▶ _PROBLEM TO WORK ON_: Spot each line in the records below where the word "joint" occurs, then copy it.

▶ _DATA SHOWN_:
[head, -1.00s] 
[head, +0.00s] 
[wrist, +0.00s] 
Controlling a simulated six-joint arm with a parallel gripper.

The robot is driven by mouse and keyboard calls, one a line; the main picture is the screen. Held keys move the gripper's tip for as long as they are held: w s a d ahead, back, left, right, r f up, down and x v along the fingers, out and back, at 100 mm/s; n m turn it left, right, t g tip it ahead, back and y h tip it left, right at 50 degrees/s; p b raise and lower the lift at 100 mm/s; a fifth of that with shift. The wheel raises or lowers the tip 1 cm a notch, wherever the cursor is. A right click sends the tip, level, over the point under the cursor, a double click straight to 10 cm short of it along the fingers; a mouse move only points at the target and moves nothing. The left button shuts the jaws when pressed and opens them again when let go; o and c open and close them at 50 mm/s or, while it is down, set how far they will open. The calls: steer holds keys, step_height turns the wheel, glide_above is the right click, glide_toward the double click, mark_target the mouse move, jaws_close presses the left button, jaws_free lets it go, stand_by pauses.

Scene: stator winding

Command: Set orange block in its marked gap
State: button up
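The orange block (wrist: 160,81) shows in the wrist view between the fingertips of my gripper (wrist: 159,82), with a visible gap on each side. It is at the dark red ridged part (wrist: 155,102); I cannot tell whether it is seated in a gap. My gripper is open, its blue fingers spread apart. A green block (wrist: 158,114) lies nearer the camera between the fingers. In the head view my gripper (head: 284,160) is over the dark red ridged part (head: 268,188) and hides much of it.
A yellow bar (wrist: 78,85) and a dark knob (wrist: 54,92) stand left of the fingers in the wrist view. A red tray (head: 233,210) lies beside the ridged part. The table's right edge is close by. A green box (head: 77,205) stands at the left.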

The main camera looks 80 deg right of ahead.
...
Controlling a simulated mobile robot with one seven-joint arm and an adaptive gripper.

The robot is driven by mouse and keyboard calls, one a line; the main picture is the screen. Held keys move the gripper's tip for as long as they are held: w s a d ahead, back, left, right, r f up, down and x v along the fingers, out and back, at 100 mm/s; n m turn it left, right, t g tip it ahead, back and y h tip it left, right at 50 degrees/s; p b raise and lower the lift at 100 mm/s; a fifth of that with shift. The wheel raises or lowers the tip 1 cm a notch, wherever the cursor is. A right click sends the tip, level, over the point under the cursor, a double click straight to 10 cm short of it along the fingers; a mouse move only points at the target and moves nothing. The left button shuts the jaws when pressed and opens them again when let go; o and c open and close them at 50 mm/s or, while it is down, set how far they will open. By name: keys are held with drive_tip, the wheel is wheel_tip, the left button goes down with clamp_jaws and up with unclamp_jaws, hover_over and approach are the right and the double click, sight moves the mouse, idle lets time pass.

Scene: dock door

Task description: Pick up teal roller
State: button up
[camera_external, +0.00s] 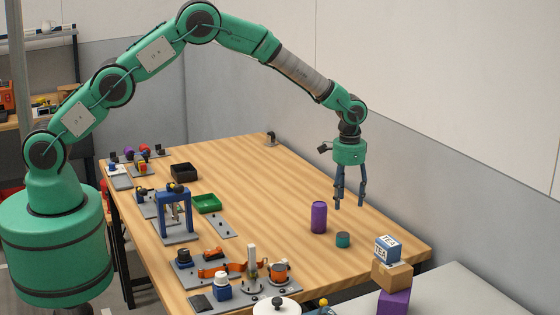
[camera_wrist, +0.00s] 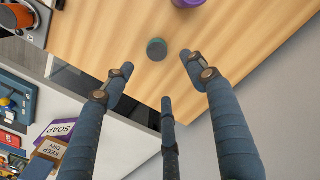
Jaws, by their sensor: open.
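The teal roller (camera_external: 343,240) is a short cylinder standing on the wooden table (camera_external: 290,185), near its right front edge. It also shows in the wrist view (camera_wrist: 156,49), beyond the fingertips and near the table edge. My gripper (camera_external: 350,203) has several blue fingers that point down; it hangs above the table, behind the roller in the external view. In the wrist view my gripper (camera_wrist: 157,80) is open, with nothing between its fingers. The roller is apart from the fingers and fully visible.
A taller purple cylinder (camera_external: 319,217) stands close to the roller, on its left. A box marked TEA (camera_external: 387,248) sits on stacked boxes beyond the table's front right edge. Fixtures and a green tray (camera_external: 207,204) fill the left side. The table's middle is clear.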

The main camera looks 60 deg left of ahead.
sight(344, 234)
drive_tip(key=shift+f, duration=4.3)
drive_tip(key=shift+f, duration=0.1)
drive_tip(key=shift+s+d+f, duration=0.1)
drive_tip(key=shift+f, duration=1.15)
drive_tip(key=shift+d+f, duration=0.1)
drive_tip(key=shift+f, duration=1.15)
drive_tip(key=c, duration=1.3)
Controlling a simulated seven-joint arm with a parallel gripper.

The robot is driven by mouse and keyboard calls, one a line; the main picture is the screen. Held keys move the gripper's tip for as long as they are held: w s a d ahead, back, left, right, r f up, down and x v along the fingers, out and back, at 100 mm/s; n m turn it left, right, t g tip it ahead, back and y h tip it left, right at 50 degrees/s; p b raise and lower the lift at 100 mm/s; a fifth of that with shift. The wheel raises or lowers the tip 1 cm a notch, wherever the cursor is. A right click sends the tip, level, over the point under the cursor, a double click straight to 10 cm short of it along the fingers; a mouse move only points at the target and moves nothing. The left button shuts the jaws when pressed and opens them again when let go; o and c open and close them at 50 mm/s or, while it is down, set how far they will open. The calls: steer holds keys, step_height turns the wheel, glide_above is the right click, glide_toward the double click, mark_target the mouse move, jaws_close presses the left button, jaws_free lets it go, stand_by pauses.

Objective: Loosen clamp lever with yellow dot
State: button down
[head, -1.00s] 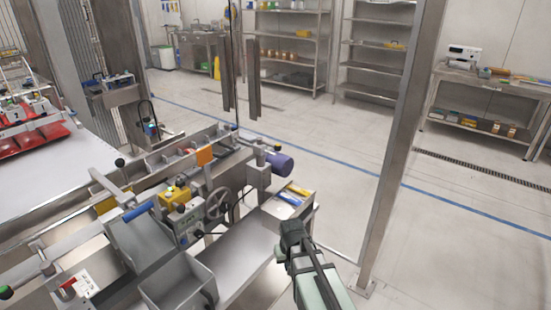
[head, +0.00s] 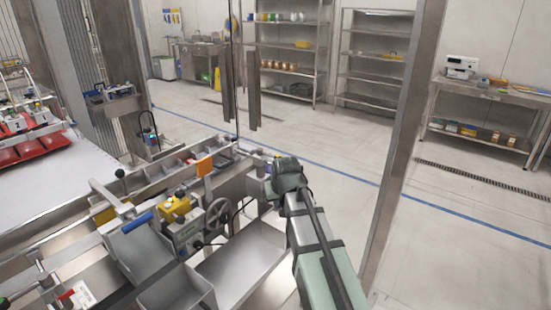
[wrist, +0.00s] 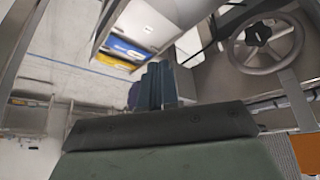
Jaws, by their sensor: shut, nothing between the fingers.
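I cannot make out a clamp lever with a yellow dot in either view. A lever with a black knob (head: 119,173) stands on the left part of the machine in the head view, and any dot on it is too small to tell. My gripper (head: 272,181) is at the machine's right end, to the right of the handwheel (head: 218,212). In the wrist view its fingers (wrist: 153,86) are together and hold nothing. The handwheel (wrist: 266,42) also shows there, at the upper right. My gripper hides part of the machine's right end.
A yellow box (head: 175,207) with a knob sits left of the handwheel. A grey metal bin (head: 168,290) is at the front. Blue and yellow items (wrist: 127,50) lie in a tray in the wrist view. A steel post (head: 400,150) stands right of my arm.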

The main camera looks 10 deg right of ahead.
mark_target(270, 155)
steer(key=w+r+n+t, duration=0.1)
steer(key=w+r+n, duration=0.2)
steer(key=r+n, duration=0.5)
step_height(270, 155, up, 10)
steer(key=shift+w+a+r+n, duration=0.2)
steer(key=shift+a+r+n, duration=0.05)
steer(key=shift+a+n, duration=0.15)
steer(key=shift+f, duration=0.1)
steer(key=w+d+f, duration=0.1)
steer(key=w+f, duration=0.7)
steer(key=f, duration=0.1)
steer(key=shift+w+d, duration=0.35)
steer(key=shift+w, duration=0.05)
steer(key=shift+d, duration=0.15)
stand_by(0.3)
...
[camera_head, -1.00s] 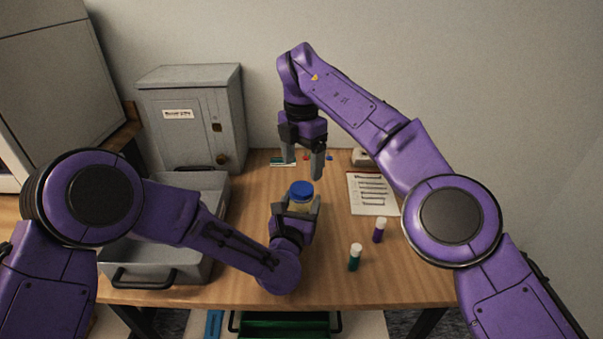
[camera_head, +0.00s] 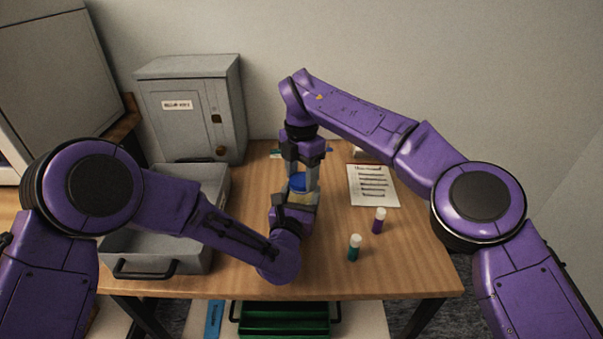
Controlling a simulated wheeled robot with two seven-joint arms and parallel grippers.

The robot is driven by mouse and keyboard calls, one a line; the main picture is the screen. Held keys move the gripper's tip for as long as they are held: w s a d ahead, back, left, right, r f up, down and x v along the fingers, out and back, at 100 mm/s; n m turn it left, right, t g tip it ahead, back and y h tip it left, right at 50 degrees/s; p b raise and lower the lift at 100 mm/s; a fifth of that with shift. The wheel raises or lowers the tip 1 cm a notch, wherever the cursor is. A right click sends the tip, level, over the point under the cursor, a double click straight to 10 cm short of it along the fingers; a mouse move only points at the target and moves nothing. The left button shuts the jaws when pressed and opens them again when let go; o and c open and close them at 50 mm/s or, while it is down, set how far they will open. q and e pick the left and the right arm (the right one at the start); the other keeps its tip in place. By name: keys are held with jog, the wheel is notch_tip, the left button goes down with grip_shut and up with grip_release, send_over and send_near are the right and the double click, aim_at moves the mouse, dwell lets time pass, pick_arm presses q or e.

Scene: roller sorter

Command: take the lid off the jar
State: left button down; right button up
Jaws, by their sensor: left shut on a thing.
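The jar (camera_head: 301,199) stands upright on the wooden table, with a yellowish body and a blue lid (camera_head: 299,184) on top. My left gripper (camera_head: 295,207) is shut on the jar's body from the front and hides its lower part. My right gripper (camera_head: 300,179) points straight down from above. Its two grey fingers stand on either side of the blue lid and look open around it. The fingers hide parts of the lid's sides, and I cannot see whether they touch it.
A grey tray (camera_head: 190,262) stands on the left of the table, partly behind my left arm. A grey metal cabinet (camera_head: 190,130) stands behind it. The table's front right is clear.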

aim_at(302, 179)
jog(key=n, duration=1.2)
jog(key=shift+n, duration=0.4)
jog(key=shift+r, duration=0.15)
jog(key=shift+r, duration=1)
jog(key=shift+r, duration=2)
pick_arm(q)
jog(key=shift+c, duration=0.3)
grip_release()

▶ _COMPLETE RESPONSE_:
Controlling a simulated six-joint arm with a parallel gripper.
Controlling a simulated mobile robot with one seven-joint arm and an adaptive gripper.
Controlling a simulated seven-joint arm with a parallel gripper.
Controlling a simulated wheeled robot with two seven-joint arms and parallel grippers.

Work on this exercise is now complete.